*WHAT THIS TASK INVOLVES*
Below are entries; tally how many lines hold the string "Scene" and answer with only that figure.

Stored dataset items
▬▬▬▬▬▬▬▬▬▬

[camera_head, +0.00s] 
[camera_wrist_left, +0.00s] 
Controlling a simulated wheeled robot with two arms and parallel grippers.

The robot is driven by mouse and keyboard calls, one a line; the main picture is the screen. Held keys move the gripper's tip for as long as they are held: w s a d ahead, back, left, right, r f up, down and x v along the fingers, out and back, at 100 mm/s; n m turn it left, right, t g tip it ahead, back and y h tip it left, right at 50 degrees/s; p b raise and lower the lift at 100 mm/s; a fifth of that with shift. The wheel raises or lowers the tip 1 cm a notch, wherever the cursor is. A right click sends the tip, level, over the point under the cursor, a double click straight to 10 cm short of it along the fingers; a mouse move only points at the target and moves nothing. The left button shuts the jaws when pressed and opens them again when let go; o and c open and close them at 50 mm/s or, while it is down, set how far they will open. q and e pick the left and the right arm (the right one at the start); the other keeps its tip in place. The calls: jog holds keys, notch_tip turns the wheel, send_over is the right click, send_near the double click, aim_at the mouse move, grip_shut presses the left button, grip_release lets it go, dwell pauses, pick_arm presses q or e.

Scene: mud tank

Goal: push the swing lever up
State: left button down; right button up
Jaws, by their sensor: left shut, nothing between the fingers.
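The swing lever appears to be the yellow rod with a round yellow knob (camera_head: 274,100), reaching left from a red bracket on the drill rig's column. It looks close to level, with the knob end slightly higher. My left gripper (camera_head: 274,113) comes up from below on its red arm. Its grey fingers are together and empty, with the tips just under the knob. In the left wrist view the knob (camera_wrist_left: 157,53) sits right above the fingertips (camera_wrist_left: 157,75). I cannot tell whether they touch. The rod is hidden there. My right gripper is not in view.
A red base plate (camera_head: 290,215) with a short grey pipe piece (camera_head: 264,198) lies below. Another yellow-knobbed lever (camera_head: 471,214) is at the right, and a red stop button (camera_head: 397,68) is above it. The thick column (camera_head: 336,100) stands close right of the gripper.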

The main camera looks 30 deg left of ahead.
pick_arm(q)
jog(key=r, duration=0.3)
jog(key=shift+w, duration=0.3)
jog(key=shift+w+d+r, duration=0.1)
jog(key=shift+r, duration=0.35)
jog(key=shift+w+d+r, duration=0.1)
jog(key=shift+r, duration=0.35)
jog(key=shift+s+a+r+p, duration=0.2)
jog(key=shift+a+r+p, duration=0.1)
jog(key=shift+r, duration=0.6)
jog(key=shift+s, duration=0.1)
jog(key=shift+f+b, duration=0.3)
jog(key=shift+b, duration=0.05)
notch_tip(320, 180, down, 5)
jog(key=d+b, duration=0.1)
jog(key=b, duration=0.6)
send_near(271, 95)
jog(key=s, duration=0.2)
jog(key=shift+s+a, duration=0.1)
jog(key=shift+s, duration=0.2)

▬▬▬▬▬▬▬▬▬▬

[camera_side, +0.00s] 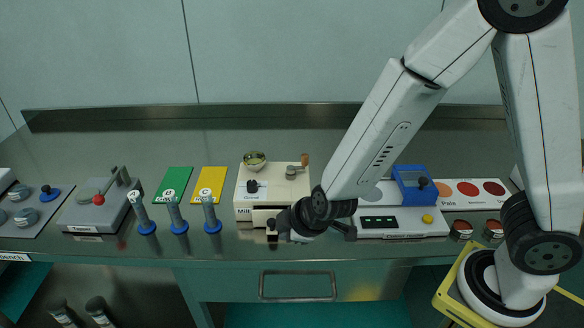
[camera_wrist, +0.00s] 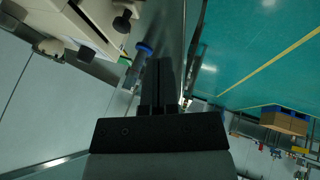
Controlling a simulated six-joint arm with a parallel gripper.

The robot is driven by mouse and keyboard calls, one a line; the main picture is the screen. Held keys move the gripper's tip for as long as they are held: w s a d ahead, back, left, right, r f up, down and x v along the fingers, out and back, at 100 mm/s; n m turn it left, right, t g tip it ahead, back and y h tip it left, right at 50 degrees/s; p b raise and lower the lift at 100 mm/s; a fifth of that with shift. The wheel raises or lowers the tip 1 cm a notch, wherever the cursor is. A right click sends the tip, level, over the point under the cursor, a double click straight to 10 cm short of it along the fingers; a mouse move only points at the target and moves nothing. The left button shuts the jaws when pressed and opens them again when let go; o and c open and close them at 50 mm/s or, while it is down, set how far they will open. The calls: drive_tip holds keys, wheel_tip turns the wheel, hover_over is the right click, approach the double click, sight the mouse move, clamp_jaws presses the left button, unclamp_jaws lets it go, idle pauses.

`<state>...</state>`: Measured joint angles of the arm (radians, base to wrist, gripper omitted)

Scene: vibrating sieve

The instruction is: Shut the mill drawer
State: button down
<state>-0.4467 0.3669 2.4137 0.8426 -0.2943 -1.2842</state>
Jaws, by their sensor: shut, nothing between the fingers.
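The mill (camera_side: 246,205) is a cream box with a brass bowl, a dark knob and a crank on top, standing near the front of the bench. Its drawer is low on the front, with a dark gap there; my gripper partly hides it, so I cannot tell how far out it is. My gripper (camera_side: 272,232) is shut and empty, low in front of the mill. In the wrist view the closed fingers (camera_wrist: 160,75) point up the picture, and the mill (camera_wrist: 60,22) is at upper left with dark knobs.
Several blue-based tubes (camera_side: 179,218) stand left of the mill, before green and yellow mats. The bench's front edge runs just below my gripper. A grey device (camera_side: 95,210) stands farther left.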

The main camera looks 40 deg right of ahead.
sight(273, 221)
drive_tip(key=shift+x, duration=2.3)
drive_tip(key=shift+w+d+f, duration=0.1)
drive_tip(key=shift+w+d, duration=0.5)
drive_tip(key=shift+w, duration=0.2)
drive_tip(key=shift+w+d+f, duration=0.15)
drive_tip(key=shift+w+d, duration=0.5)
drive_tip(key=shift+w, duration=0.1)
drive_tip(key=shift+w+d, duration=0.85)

▬▬▬▬▬▬▬▬▬▬

*EXPECTED ANSWER*
2